While the historical forgery (Reine Falschung) concerns a formally genuine document that contains inexact or invented information (such as the authentic confirmation of false privileges), the diplomatic forgery is a document expressly created to assert privileges that may in fact have really been conceded but whose original documentation has been lost (Eco, 2014)

Can we interpret the intention of A.B. Mitford by his book to create a document that might have been compiled by Japanese but was not by pure chance? Did he try to recreate the holistic and credible image of Japan by collecting what he thought was an original story and let it ‘speak for itself’, as he mentioned in the introduction to the first tale:

Thus the Japanese may tell their own tale, their translator only adding here and there a few words of heading or tag to a chapter, where an explanation or amplification may seem necessary. (Mitford, 1910)

The origins of the stories are carefully documented by the author and sometimes attributed to a certain printed and published materials, but in other cases, they are recorded after a private conversation with only the reference to an anonymous native informant, with the only guarantee of their authenticity in the confidence of a narrator:

One cold winter’s night at Yedo, as I was sitting, with a few Japanese friends, huddled round the imperfect heat of a brazier of charcoal, the conversation turned upon the story of Sôgorô and upon ghostly apparitions in general. Many a weird tale was told that evening, and I noted down the three or four which follow, for the truth of which the narrators vouched with the utmost confidence. (Mitford, 1910)

Another fact to be emphasised is the selectiveness of all Mitfor’s writings including private correspondence and memoirs. Neither to his father nor to the readers did he mention the fact and the conditions under which he fathered a child with a Japanese woman, which would probably have been occupying a lot of his time and attention. This example is not the only one which might put the credibility of the Mitford’s writing under a question mark. Several passages in Satow’s memoirs may serve as evidence that Mitford’s interpretation of the events could diverge from the reality in favour of a noble and honourable intent attributed to the actors.

Based on the mentioned above, we cannot contemplate the Tales of Old Japan being a ‘fake’, or even an image of Japan, portrayed in the narrative as ‘fake’, for the intent of the author was clearly to provide a genuine picture of the ‘feudal’ world, dissolving in front the eyes of the beholder.

To be added, even contemporaries of Mitford found Japanese-related ‘faith in fakes’ to be worrisome. As Tokyo university linguistics professor, British by descent, translator and author B. H. Chamberlain wrote,

The foreigner cannot refuse the bolus thus artfully forced down his throat. He is not suspicious by nature. How should he imagine that people who make such positive statements about their own country are merely exploiting his credulity? He has reached a stage of culture where such mythopoeia has become impossible. On the other hand, to control information by consulting original sources lies beyond his capacity. (Chamberlain, 1933)

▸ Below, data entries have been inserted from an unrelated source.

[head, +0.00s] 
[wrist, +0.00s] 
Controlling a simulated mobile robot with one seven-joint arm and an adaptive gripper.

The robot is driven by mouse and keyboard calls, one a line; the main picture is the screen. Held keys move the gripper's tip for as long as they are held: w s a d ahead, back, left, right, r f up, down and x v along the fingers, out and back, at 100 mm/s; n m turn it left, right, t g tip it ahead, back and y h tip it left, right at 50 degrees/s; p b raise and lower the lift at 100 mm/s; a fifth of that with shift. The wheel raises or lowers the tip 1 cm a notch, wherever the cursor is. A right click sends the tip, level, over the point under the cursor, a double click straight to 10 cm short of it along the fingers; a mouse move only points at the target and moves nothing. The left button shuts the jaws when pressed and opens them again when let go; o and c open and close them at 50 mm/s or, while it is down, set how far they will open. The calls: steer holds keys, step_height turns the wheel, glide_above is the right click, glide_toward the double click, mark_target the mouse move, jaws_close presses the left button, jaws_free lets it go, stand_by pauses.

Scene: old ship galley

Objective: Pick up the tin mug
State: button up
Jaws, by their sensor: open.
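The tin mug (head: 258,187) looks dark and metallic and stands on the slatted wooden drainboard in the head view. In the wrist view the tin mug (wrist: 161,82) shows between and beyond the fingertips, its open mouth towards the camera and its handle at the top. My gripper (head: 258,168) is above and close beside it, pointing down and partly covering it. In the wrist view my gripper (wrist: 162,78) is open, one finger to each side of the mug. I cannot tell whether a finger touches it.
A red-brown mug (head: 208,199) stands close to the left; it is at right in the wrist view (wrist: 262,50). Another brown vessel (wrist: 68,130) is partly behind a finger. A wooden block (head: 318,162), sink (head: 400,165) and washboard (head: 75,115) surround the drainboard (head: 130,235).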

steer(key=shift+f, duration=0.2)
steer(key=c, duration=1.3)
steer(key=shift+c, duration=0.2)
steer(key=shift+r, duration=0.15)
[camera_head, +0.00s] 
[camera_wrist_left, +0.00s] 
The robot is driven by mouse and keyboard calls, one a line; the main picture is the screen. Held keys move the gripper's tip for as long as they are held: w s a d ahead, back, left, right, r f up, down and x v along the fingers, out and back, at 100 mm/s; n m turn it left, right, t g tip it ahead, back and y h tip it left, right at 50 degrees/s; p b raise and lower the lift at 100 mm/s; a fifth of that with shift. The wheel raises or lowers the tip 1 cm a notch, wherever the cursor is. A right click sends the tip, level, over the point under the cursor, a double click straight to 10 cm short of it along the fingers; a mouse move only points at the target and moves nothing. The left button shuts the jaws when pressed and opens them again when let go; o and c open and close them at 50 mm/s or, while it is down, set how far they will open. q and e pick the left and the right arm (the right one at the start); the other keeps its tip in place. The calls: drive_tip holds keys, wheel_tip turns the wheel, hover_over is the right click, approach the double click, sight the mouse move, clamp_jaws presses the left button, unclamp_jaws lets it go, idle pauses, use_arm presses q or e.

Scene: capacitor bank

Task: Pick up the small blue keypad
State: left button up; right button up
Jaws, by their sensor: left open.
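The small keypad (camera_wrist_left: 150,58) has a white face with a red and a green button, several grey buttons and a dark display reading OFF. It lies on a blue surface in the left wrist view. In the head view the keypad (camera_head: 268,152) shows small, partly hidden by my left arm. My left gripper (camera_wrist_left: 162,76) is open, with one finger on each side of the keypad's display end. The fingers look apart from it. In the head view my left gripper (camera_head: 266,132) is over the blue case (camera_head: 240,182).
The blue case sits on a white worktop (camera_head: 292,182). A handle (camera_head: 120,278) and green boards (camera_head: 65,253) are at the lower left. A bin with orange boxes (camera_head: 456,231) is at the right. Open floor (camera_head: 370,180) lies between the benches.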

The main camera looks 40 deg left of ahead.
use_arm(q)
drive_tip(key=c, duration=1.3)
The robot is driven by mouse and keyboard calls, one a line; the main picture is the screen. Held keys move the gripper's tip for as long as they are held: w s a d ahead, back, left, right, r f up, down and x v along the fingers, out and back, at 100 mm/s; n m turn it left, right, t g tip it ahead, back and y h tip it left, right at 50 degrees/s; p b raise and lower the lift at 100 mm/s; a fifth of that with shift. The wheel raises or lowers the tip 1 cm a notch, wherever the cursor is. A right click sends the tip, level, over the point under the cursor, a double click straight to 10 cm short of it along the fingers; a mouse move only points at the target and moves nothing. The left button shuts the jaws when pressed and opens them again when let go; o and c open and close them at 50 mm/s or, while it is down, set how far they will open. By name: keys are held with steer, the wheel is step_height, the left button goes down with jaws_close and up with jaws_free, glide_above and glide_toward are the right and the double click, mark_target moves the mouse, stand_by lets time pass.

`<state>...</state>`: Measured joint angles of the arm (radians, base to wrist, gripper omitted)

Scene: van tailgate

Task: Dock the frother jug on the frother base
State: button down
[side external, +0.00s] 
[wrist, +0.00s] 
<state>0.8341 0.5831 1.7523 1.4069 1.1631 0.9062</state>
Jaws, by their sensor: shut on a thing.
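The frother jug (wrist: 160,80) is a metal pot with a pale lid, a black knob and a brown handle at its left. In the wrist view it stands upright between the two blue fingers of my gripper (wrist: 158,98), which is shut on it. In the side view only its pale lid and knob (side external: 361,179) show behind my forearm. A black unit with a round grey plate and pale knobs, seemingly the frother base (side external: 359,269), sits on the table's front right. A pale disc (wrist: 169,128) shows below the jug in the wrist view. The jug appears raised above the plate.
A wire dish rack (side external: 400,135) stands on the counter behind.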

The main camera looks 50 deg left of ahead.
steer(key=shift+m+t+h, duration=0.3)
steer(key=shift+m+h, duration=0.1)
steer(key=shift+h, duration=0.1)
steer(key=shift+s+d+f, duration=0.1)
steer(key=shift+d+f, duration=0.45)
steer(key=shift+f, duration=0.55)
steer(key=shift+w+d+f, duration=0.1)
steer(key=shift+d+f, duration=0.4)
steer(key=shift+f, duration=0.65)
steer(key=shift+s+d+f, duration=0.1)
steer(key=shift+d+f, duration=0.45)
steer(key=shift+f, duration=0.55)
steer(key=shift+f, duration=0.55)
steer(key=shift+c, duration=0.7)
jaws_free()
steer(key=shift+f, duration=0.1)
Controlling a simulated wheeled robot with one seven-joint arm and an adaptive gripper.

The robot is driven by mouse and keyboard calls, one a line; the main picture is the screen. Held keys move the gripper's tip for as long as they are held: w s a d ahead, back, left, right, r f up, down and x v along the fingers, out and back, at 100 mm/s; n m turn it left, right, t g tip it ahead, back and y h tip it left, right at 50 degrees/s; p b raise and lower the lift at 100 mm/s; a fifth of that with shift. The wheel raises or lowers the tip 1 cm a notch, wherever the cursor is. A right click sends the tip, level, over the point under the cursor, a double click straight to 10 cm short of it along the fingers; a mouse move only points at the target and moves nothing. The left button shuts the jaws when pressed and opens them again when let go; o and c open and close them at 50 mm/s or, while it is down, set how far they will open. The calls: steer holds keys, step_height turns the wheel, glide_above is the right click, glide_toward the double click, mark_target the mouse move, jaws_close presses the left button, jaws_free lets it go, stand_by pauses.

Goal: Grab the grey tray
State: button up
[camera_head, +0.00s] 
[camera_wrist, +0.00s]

As a result, the image, created by Victorian writers with Mitford as an example, was mostly constructed by the first researchers, rather than reflecting the reality in its fulness.

As a complex notion, cultural diplomacy may be seen in different ways by the cultural ambassador himself, and the scholars, analysing his contribution in retrospective. Not a single article researches the success of Mitford as cultural ambassador acting on behalf of English culture in Japan. However, by the same token, not a single research on the image of Japan in the Victorian mind can overlook his significance. It might be an important lesson for the descendants not to overestimate the borders of one’s influence and always to keep the window of possibilities open for what’s coming next, being careful about one’s own words, for as in the beginning was a Word, one’s word might as well stay in the history of humankind and be used against author’s convictions.